▸ What the exercise asks
Skip the pictures. Reproduce all other material exactly.

▸ Dataset content
** START **

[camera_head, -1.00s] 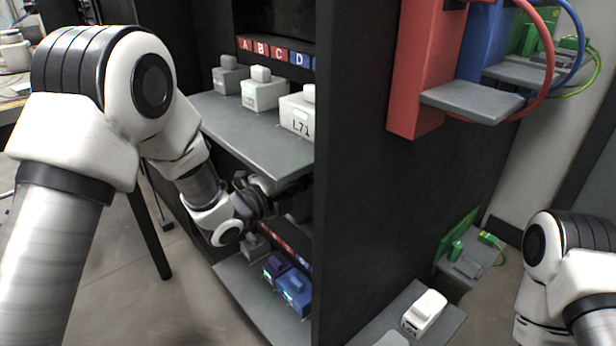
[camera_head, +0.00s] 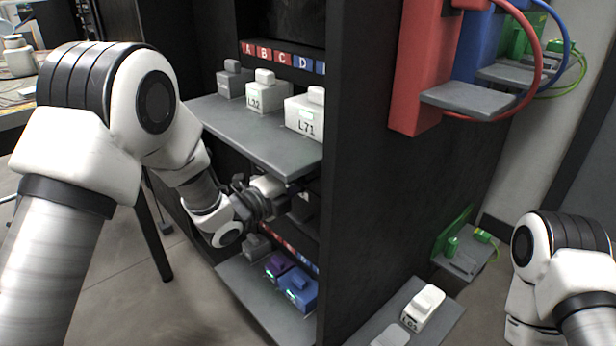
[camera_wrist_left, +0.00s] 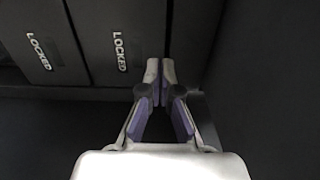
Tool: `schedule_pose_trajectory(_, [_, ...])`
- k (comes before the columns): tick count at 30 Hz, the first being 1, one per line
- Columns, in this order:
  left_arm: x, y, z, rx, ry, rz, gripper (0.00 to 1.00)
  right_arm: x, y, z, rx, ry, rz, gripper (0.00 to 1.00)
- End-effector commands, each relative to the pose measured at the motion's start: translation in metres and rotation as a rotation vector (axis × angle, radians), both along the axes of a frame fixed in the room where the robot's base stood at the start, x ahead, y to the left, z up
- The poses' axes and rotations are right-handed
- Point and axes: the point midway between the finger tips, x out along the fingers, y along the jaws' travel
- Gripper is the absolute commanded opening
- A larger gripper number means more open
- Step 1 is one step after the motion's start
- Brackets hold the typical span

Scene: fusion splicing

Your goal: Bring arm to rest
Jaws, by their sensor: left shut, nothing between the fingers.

** END **

▸ Final answer
[camera_head, -1.00s] 
[camera_head, +0.00s] 
[camera_wrist_left, +0.00s] 
Tool: `schedule_pose_trajectory(_, [_, ...])`
- k (comes before the columns): tick count at 30 Hz, the first being 1, one per line
- Columns, in this order:
  left_arm: x, y, z, rx, ry, rz, gripper (0.00 to 1.00)
  right_arm: x, y, z, rx, ry, rz, gripper (0.00 to 1.00)
- End-effector commands, each relative to the pose measured at the motion's start: translation in metres and rotation as a rotation vector (axis × angle, radians), both along the axes of a frame fixed in the room where the robot's base stood at the start, x ahead, y to the left, z up
- The poses' axes and rotations are right-handed
- Point and axes: the point midway between the finger tips, x out along the fingers, y along the jaws' travel
- Gripper is the absolute commanded opening
- A larger gripper number means more open
- Step 1 is one step after the motion's start
- Brackets hold the typical span

Scene: fusion splicing

Your goal: Bring arm to rest
Jaws, by their sensor: left shut, nothing between the fingers.

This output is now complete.